São apresentados por fim os mexicas ou astecas ao leitor. Saídos de sua terra de origem, Aztlan, em 1111 d.C. por excesso populacional os mexicas rumaram ao sul. Essa migração que durou mais de 220 anos em busca de um lugar para fixar-se terminou em meio a um lago artificial que seria um dia o centro histórico da Cidade do México. Em torno desse lago os mexicas estabeleceram cidades de origem mexica. Tlatelolco e Tenochtitlan destacaram-se como centros político-comerciais.

Destarte, é importante ler a obra de Santos sabendo que ele está defendendo suas teses, seus interesses, assim como qualquer escritor, antigo ou contemporâneo, indígena ou europeu. Portanto a análise da sociedade indígena pré-colombiana passa por um exercício de escolha e interpretação de fontes, “por meio de perguntas adequadas, talvez estabelecer traços culturais básicos, assinalar as continuidades e mudanças dessas explicações ao longo do tempo e do espaço, explicitar as estruturas de conhecimentos utilizados em suas produções e buscar entender a história dos grupos que as produziram” (SANTOS, 2002, p.91).
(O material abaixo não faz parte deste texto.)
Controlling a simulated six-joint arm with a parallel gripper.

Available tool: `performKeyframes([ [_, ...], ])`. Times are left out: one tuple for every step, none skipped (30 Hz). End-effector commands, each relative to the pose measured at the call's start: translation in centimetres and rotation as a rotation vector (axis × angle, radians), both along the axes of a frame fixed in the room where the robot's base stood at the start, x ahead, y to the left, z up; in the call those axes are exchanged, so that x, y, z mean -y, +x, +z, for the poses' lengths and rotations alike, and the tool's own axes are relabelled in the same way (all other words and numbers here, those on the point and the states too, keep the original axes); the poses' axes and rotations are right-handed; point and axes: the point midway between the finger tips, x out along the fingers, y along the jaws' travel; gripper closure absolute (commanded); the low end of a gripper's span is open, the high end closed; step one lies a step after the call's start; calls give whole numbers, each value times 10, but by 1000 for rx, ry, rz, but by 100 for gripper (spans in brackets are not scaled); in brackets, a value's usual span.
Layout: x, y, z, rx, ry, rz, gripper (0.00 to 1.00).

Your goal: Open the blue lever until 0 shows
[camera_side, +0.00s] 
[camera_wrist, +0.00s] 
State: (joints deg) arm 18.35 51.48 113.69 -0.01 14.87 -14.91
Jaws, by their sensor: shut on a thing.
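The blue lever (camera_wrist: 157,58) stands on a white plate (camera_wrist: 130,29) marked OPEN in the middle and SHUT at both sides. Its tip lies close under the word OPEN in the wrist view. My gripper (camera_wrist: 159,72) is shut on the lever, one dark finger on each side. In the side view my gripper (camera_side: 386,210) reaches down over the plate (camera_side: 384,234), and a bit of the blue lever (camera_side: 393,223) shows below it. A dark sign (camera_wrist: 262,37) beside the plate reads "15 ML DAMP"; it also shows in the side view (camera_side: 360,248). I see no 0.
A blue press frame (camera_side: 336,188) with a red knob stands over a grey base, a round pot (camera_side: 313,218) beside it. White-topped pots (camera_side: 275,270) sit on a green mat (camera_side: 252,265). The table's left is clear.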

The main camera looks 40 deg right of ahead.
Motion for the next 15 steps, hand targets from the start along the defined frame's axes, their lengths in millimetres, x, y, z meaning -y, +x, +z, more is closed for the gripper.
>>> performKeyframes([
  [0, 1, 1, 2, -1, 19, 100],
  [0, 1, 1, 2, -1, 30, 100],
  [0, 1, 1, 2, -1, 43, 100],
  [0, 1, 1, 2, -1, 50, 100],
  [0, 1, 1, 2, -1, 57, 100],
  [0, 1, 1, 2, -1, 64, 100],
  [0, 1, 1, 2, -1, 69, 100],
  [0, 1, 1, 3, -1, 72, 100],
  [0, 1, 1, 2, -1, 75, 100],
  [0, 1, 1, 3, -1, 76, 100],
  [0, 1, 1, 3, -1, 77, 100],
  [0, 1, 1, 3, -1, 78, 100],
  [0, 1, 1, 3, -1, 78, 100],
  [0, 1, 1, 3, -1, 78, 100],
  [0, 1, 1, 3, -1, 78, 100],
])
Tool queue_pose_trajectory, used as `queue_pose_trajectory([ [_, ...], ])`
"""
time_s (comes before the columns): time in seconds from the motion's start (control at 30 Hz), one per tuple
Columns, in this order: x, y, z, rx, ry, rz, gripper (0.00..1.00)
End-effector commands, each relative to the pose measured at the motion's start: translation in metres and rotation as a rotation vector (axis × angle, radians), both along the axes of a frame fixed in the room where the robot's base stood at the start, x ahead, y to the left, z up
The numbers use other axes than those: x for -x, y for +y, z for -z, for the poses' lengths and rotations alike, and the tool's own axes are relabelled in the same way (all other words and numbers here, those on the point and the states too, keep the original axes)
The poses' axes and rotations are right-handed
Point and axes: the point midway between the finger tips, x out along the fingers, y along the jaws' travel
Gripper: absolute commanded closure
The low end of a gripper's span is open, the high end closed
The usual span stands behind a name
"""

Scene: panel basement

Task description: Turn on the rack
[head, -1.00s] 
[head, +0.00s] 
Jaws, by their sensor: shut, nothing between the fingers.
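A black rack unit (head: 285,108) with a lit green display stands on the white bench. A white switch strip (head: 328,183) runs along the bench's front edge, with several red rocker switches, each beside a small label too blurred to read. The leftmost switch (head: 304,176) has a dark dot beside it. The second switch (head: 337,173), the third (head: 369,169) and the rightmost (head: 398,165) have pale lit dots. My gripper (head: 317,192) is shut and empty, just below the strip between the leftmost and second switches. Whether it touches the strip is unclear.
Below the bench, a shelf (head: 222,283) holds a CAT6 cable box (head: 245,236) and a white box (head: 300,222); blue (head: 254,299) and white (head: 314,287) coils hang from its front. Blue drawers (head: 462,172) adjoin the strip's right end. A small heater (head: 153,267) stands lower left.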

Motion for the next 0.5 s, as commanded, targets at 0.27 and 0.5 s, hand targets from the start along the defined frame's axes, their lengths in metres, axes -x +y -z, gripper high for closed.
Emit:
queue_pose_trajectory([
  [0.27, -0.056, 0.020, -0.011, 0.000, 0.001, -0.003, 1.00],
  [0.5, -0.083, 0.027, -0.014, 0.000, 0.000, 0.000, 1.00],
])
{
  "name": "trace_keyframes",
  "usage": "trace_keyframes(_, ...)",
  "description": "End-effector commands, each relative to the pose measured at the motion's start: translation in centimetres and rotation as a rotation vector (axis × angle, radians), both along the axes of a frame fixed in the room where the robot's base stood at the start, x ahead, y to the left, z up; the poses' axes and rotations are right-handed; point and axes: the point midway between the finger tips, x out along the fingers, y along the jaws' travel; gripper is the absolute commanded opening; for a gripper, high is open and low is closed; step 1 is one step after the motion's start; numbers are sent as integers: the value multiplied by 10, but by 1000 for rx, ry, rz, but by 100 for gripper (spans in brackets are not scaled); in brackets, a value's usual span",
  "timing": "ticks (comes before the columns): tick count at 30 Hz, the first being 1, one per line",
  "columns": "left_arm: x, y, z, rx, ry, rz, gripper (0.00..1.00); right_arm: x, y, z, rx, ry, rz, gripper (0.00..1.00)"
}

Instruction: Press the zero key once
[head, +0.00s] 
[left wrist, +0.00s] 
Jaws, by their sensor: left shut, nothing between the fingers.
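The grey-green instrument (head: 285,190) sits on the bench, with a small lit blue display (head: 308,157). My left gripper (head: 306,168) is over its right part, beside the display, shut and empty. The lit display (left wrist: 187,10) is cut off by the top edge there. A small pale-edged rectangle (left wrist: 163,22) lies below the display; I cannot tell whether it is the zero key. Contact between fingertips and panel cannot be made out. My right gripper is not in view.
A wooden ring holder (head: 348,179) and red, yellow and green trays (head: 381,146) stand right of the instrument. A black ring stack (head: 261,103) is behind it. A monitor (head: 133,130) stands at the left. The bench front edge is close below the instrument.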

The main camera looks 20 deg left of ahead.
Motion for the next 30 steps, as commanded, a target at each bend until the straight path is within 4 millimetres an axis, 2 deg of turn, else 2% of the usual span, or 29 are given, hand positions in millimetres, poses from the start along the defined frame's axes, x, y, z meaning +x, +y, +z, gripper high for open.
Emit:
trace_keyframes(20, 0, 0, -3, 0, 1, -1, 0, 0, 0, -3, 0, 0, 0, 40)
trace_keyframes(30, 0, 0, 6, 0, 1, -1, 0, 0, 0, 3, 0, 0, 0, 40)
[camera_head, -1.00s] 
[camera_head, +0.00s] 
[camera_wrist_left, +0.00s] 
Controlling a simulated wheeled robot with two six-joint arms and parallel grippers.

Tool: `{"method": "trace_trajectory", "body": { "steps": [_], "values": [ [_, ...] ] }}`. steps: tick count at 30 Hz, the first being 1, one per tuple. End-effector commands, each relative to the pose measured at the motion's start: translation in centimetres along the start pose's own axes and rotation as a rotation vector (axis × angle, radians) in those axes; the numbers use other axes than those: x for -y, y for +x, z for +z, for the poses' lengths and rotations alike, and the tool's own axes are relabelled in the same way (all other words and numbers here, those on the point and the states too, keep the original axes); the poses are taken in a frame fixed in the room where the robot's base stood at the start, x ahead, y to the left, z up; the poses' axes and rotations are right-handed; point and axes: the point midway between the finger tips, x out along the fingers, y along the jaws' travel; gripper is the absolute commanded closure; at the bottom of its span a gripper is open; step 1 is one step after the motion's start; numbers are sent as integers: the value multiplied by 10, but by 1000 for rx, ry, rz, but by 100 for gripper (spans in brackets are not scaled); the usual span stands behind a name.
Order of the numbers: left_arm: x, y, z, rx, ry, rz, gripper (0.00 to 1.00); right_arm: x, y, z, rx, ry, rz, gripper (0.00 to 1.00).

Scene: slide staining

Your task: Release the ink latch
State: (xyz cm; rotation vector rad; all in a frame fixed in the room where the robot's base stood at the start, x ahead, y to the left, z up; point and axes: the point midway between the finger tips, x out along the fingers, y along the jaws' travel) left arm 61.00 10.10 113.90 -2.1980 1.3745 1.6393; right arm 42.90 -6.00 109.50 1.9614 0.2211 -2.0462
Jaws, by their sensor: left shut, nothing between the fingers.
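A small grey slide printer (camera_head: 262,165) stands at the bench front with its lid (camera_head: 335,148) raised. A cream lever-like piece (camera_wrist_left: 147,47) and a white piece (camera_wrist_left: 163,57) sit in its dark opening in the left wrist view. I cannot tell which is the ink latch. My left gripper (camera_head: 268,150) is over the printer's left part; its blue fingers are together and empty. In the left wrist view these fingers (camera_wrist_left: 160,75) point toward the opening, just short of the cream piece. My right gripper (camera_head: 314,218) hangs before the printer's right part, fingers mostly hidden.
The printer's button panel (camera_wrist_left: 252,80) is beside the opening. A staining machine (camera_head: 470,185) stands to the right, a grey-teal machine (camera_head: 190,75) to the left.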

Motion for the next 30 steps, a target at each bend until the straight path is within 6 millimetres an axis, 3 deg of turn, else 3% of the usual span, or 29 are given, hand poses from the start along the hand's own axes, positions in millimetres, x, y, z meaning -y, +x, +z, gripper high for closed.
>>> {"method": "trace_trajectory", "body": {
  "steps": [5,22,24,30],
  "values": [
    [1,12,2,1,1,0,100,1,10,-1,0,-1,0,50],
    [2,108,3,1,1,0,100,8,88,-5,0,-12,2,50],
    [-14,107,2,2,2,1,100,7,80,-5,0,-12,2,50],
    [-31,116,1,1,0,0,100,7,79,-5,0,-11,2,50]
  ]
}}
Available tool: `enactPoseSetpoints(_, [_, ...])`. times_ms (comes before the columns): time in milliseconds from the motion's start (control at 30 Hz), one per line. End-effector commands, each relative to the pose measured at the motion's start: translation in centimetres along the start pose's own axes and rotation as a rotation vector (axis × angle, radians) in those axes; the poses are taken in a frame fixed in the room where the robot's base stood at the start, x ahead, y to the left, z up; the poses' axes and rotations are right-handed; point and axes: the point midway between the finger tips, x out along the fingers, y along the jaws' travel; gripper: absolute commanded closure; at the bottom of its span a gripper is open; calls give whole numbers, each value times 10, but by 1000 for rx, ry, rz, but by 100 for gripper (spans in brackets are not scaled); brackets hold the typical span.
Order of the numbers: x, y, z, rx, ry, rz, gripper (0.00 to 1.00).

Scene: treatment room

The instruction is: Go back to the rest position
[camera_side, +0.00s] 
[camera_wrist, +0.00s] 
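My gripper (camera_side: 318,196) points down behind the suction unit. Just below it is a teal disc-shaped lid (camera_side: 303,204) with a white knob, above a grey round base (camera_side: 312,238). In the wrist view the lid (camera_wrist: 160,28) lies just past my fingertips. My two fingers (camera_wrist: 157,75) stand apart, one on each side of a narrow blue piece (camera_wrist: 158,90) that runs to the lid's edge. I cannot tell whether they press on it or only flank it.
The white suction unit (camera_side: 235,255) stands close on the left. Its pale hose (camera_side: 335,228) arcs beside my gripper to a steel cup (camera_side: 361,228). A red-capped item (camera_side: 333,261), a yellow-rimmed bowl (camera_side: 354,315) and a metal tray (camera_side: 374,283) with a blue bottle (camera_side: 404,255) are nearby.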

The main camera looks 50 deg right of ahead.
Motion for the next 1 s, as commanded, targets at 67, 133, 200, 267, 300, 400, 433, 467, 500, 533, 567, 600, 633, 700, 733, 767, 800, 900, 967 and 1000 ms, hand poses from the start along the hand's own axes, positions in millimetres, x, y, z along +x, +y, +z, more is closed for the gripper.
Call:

O discurso de poder estava presente e desenvolvido na sociedade americana antes da chegada europeia, ou seja, quando os espanhóis chegam no “Novo Mundo” há um embate de culturas e sistemas de pensamentos, que é quase sempre trazido ao leitor pela visão do conquistador.

O texto deixa claro que esses discursos estavam espalhados em toda a sociedade, desde a forma produtiva, as artes, a arquitetura, as cerimônias, a língua e o calendário. Desse modo, apresenta a possibilidade do estudo desses povos pré-hispânicos por meio de fontes não apenas textuais, como faz o autor, mas também analisá-las a partir de seu imaginário, mentalidade e práticas, atingindo por fim as logicas por trás de seu sistema de pensamento.

Bibliografia:

DOS SANTOS, E. N. Deuses do México indígena:  Estudo comparativo entre narrativas espanholas e nativas. São Paulo: Palas Athena, 2002. 232 p.